Let him know your daily schedule
If you’re like me, most days you’re probably ok with doing a bunch of the housework. My husband works longer hours than me, I can do the dishes and laundry more often than him. But the times when I start to get frustrated with his amount of help around the house are the times when I have several things going on at once and I start to feel overwhelmed. Personally, at this very moment, I am a wife/mom, employee, blogger, and student. To say my plate is full would be an understatement. Letting my husband know that I have several assignments to get done later so I’ll need extra help around the house puts it right out there in the beginning that I expect a little more from him that day.
Give him plenty of time
It took me a long time to learn that my priorities in any given moment do not automatically sync up with my husband’s priorities. This was super hard for me to learn. If the first thing on my mind for the day is cleaning up before we leave for the weekend, but my husband’s is… something else that totally unimportant to me, I go from 0-60 in 3.5 seconds on the “Are you kidding me??” scale. There’s probably nothing that frustrates me more than when I think my husband should be helping me when he’s not. That being said, I can often forget that my husband may, himself, have a list of things to do that are important to him, and my list doesn’t necessarily trump all other lists.
I’ve found that it helps to ask, “What are you wanting to get done today?” and then I communicate my list of goals for the day.
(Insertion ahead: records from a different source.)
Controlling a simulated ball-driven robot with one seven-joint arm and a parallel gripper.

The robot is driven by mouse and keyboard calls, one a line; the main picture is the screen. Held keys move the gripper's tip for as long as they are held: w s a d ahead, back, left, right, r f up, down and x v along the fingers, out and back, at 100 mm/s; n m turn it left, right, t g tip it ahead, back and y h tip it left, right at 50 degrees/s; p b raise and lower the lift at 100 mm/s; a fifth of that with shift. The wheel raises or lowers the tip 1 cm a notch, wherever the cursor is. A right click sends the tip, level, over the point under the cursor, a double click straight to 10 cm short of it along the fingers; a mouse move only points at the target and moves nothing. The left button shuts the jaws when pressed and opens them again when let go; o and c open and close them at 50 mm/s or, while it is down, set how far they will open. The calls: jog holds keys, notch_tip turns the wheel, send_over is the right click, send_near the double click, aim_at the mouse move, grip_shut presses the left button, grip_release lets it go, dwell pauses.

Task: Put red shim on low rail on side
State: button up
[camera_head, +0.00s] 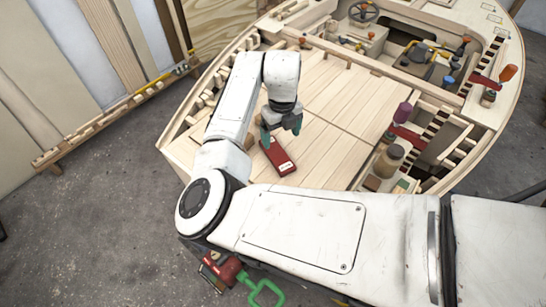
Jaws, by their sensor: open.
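The red shim (277,158) is a flat, dark red block with a small pale mark. It lies on the pale plank deck (325,95) of the plywood hull. My gripper (281,132) points down over the deck near the shim's far end. Its two teal fingertips are apart, with nothing seen between them. I cannot tell whether a fingertip touches the shim. The hull's left side also has a ribbed edge strip (187,117), partly hidden behind my arm.
Clamps and small tools line the right side. A red tool with a green handle (264,292) is at the bottom. Open floor lies at left.

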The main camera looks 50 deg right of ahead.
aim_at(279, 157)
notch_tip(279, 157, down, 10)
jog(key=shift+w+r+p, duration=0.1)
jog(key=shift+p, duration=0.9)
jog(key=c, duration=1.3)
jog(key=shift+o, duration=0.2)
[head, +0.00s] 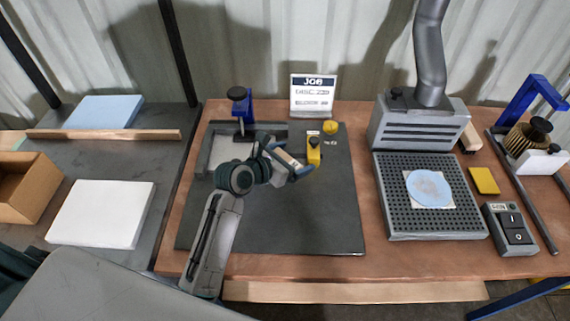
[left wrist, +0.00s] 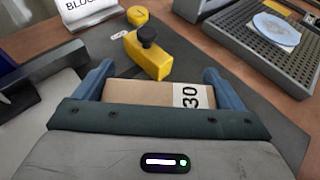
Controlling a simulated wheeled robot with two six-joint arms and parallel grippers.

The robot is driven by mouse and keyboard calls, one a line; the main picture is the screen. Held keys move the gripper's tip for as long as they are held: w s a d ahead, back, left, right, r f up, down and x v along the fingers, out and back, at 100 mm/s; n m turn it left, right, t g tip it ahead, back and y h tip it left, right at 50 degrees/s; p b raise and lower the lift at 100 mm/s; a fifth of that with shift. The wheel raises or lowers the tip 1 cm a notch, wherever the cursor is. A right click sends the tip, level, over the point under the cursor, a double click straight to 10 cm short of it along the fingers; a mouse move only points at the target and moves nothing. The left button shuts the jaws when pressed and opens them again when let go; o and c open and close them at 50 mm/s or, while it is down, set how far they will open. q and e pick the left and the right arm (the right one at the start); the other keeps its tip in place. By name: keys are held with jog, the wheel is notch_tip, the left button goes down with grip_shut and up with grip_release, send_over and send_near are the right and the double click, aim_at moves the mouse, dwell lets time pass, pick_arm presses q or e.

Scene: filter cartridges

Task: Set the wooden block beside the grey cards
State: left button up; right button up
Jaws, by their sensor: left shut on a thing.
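My left gripper (head: 287,161) is over the dark mat, shut on a tan wooden block (left wrist: 140,93). In the left wrist view the block lies crosswise between the two blue fingers and carries a white label reading "30". In the head view the block (head: 289,158) shows as a small light piece at the gripper's end, just left of a yellow stop with a black knob (head: 314,152). How high it is above the mat I cannot tell. I cannot make out the grey cards for certain in either view. My right gripper is not in view.
A grey tray (head: 205,153) with a blue clamp (head: 241,104) lies behind my left arm. A job sign (head: 313,97) stands at the back. A perforated grey fume unit (head: 388,205) is on the right. The front of the mat (head: 310,225) is clear.

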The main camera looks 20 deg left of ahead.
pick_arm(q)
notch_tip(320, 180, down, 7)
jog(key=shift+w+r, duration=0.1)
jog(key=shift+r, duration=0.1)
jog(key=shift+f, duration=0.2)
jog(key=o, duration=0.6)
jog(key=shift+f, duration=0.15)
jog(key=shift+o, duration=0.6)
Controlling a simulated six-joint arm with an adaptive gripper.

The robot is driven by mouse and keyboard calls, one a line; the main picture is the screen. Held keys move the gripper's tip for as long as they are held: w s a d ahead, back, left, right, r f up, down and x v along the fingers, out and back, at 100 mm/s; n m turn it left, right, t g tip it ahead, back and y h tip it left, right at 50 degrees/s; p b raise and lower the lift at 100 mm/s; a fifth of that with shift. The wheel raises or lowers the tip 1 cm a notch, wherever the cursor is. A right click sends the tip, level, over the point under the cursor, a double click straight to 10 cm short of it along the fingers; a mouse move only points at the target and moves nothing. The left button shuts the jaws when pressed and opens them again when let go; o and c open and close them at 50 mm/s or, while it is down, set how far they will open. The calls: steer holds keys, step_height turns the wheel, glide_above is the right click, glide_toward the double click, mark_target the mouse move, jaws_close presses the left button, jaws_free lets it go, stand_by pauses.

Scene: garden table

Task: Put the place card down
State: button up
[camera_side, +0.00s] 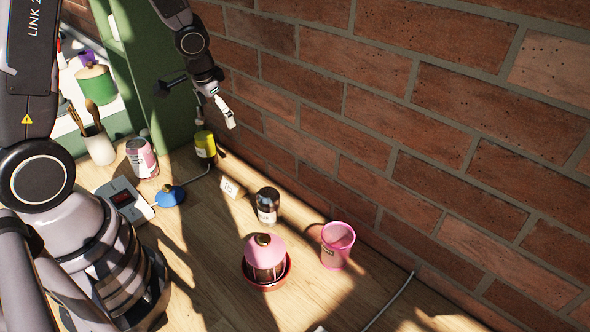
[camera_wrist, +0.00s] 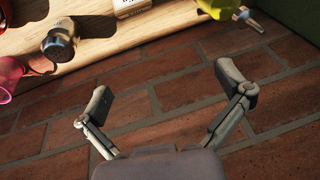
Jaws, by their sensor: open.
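The place card (camera_side: 230,187) is a small white card with dark writing. It stands on the wooden table (camera_side: 205,265) near the brick wall, left of a dark jar. In the wrist view, part of the place card (camera_wrist: 130,7) shows at the top edge, cut off by the frame. My gripper (camera_side: 217,108) is up in the air near the wall, above and apart from the card. In the wrist view my gripper (camera_wrist: 168,88) has its two fingers spread wide with nothing between them, and brick wall shows behind them.
The dark jar (camera_side: 267,205) and a yellow container (camera_side: 205,145) flank the card. A pink cup (camera_side: 337,247) and a pink-lidded jar (camera_side: 265,255) stand nearer the front. A blue object (camera_side: 170,196), a scale (camera_side: 123,199) and a can (camera_side: 141,158) are left. The brick wall (camera_side: 400,120) bounds the back.

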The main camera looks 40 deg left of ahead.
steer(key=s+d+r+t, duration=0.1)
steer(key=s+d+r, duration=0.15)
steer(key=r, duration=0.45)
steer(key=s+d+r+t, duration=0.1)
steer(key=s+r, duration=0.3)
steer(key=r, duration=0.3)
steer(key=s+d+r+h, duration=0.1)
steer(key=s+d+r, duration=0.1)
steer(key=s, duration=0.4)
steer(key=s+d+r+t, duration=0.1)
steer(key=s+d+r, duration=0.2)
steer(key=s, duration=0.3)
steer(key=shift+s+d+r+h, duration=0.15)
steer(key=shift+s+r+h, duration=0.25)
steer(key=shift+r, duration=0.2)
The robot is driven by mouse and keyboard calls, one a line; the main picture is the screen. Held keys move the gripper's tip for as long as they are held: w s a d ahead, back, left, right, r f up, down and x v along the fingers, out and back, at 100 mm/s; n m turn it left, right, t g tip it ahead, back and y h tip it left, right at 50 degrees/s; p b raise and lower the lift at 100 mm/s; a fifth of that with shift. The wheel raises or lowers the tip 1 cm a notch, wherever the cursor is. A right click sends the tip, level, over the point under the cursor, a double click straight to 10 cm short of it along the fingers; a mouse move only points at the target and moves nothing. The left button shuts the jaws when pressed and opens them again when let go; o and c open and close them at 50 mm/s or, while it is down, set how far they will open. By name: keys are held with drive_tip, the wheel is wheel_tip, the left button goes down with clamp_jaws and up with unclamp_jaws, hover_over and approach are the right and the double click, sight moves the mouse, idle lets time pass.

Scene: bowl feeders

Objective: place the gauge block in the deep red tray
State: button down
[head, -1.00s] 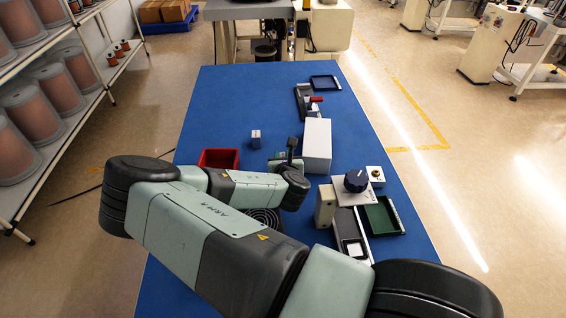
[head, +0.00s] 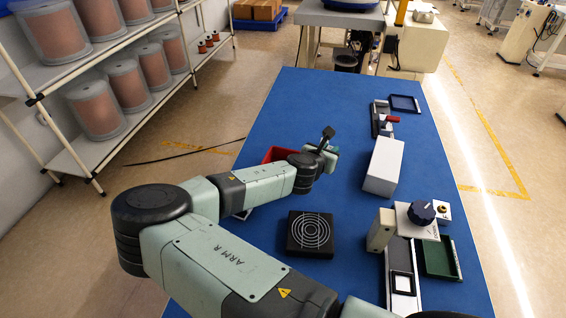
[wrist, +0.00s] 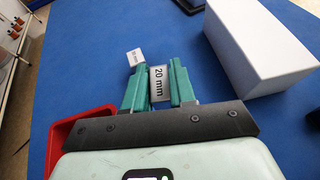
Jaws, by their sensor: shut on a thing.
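My gripper (wrist: 157,67) has teal fingers shut on a small grey gauge block (wrist: 158,84) marked "20 mm". In the head view my gripper (head: 329,154) is just right of the deep red tray, and the held block cannot be made out there. The deep red tray (wrist: 62,133) is at the left of the wrist view, partly hidden by my gripper body. In the head view the red tray (head: 279,153) is partly hidden behind my arm. A second small labelled block (wrist: 134,57) stands on the blue table beyond my left finger.
A large white box (head: 383,167) stands right of my gripper. A black block with white rings (head: 310,234) lies nearer. A fixture with a dark knob (head: 421,212) and a green tray (head: 441,259) are at the right. Blue table is clear beyond the tray.

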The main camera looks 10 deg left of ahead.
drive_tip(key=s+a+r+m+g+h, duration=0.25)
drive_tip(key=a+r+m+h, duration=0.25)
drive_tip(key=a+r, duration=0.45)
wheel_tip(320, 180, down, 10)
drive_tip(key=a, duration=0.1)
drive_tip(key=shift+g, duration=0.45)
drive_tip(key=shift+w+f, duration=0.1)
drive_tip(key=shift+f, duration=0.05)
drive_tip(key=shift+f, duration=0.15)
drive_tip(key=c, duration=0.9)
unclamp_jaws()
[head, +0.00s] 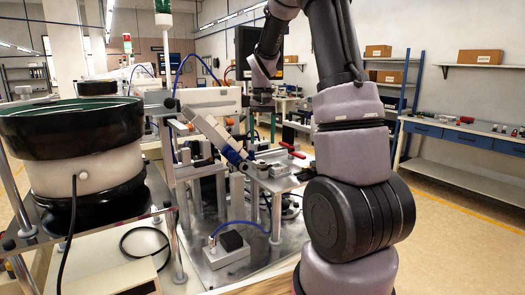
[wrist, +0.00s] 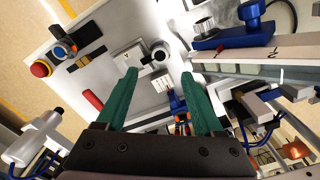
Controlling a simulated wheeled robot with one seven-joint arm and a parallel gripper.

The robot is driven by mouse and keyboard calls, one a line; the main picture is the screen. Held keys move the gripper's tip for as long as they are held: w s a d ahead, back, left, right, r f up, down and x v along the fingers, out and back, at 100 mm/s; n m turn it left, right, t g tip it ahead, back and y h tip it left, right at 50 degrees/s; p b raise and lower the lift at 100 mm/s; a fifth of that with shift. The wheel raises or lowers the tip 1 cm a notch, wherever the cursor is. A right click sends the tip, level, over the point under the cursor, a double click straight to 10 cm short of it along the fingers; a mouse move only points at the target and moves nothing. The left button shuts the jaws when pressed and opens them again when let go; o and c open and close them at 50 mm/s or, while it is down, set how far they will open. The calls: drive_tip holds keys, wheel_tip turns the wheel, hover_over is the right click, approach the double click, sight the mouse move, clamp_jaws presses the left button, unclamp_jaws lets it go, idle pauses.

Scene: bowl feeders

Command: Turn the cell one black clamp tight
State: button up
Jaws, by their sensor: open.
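My gripper (wrist: 159,74) is open in the wrist view, with two green fingers spread apart and nothing between them. Just beyond the fingertips, a dark round knob with a pale ring (wrist: 160,56) sits by a grey block on a light panel. It may be the black clamp, but I cannot tell for sure. The fingers look apart from it. In the head view my arm hides part of the cell, and the fingers are not clear.
A red stop button (wrist: 41,69) and rotary switches sit on the panel at left. A red handle (wrist: 92,99) lies near the left finger. Blue-hosed fittings crowd the lower right. A black-rimmed feeder bowl (head: 72,125) stands left; open floor (head: 450,235) is at right.

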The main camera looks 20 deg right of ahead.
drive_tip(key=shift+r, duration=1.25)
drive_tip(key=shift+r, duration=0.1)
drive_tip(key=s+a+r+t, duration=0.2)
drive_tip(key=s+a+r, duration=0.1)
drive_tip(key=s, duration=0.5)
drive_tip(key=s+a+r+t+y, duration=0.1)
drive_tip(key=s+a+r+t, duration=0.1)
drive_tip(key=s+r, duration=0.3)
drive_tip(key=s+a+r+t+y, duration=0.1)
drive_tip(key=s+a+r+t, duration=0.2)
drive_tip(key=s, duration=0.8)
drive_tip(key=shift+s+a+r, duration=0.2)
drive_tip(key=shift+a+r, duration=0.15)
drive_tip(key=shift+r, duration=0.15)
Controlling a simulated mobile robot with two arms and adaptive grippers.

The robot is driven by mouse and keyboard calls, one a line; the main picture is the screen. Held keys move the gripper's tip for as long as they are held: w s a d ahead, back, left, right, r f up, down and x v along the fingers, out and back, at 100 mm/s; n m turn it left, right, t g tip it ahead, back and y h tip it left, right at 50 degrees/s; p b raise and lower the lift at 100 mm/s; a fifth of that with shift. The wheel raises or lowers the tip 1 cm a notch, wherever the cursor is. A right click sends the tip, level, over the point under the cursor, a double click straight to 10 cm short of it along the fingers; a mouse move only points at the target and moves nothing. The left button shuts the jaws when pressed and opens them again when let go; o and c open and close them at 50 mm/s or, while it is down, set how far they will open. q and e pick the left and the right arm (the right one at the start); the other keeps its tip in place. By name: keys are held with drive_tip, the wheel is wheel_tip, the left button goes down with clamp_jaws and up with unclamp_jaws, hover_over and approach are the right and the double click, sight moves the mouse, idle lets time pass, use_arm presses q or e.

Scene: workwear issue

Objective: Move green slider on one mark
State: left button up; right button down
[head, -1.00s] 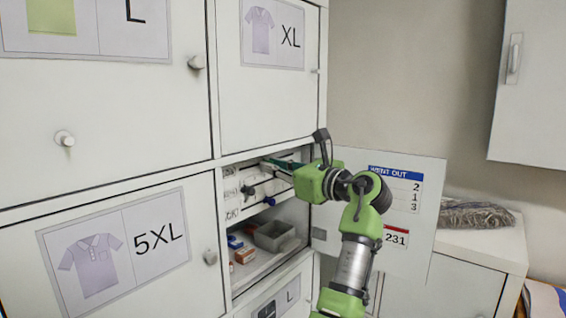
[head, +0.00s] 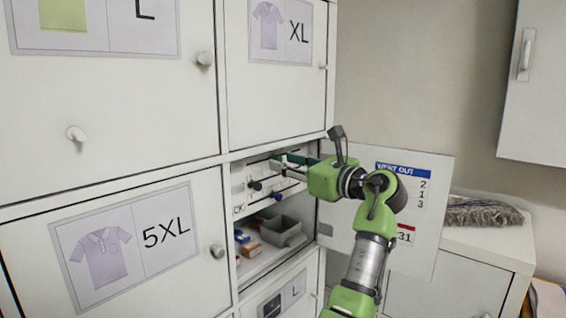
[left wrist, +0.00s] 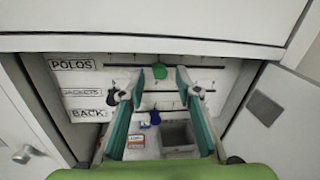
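The green slider (left wrist: 160,71) is a round knob on the top rail, beside the label POLOS. My left gripper (left wrist: 159,82) is open, its two teal fingers reaching into the compartment. In the left wrist view the green slider lies between the fingertips, with a gap on each side; contact is not visible. In the head view my left gripper (head: 288,163) is at the upper part of the open compartment, and its fingers make the green slider hard to pick out. My right gripper is not in view.
The slider panel (left wrist: 75,83) also has rows JACKETS and BACK, with a dark knob (left wrist: 111,96) and a blue knob (left wrist: 155,117). Below are a grey bin (head: 281,231) and small boxes. Cabinet walls and an open door (head: 432,215) bound the opening.

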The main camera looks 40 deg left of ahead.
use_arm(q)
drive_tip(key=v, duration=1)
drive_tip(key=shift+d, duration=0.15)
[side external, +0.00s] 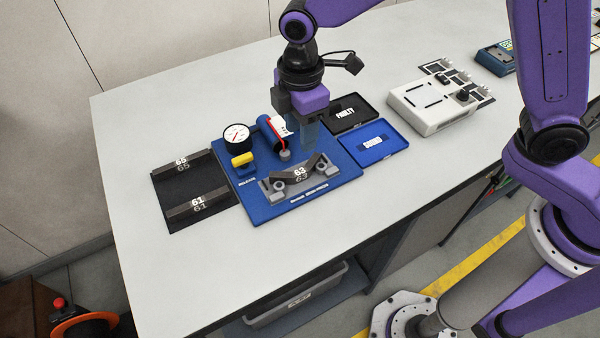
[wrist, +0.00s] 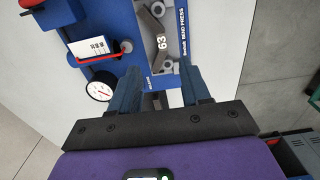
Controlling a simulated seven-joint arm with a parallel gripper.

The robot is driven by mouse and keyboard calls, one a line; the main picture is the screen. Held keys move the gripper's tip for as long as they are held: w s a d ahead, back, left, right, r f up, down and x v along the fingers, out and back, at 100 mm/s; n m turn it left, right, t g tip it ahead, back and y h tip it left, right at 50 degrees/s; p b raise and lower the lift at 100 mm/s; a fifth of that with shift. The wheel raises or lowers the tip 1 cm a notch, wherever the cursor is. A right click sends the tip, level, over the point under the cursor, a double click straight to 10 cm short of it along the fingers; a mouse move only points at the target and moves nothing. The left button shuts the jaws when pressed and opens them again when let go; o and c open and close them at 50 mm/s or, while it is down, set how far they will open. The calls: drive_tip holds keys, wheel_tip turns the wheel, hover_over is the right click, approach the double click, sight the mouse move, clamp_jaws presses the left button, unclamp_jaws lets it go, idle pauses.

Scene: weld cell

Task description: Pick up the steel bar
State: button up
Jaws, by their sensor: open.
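A dark grey steel bar marked 63 (side external: 300,176) rests in the blue bend press (side external: 262,211), across its grey supports. It looks bent in the middle; the wrist view also shows the bent bar (wrist: 157,27). Two more bars, marked 65 (side external: 182,163) and 61 (side external: 197,205), lie on a black rack (side external: 172,187) left of the press. My gripper (side external: 308,138) is over the back right part of the press, pointing down, apart from bar 63. In the wrist view its two blue-tinted fingers (wrist: 160,78) are spread, with nothing held between them.
The press carries a round dial (side external: 237,136), a yellow handle (side external: 241,159) and a blue cylinder with a red line close to my gripper. A black FAULTY tray (side external: 343,124), a blue tray (side external: 392,147) and a white device (side external: 433,104) stand to the right. The front table is clear.

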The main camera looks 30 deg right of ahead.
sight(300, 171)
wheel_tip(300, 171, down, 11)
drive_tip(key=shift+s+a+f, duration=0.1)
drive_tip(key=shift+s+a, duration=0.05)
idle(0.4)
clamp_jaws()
Before we even start on our tasks, we communicate what the other person can help with, that way no one is left wondering, “What are you doing and why aren’t you helping me?”
In short, plan ahead and communicate.
Make it clear he’s not doing it for you, but it’s his responsibility too
This is the single more important thing you can make clear when it comes to housework. Let me first say, however, that I have never believed that marriage is 50/50. If you do believe that, you’re in for a lot of, “That’s not my job!”, “I did it last time!” fights.
A huge part of making this point clear to your spouse is simply about the language we use to communicate what we want done. I’ve tried really hard over time to change my language from, “Hey could you tidy up for me today?” to “Hey could you tidy up today?” I do this because I want to make it uber clear that my husband is not cleaning up for me. He’s cleaning up because this is his home also, his mess also, and my sole job as a wife and mother is not to simply clean up after everyone. I’ve already started to try to embed this mindset in our less than 2-year-old son. He has to help clean up the toys he played with before bedtime.
Again, all that being said, there will be so many times in your marriage that you will have to do more than your share. The sooner anyone is able to swallow that the better. That goes for both spouses. There will be times when you’ll have to pick up the ball that was dropped or keep things from slipping through the cracks because your spouse wasn’t up to it this time around. If it’s a habitual offense, talk about it! Address the issue! But always, always show so much grace.
Again, this has almost everything to do with language. And attitude. Just listen to the difference between, “Why do you always leave your stuff lying around?” to “Hey husband, can you pick up your stuff when you’re done with what you’re doing?” Even though with both statements you’re just trying to get your husband to pick up his stuff, you can expect a pretty different reaction from your spouse depending on which phrase you use. To the first one, you’ll get a whole lot of defensiveness, backlash, and pushback, even if it’s just a simple talk. But even if your husband is good enough to not outwardly react any of those ways, you can be sure he feel a lot different about doing what you ask on the inside.
The second way of asking lets your husband know that you value what he’s doing right now, even if it’s relaxing- because we all just need a moment; but it’s important to you that he does what you ask. If you’re about to stick to just simply asking your husband to do a task, without implying frustrating character flaws, the attitude and atmosphere of your home will feel- to both of you- much more positive, open, and understanding.
Consider adjusting your standards
Before I married my husband, I was under the assumption that most people were raised like me. Of course, my husband would have the same standard of cleanliness and the same desire for a clean-ish home. When I realized that we did not at all have the same standards, I was shocked and mad at him. Over time, however, I’ve found that both of our standards have blended and become normalized. I may allow for a little more mess around the house, and he has stepped up his game with helping out. Over time, and after open communication, we’ve come to our own standard of cleanliness and who does what, when. Normalizing your standards will happen when you’re able to be flexible and understand that having a clean and organized home is not the most important thing, you’re relationship with your husband is. There are many nights when I let the dishes sit in the sink until the next day because my husband wants to sit on the porch with me.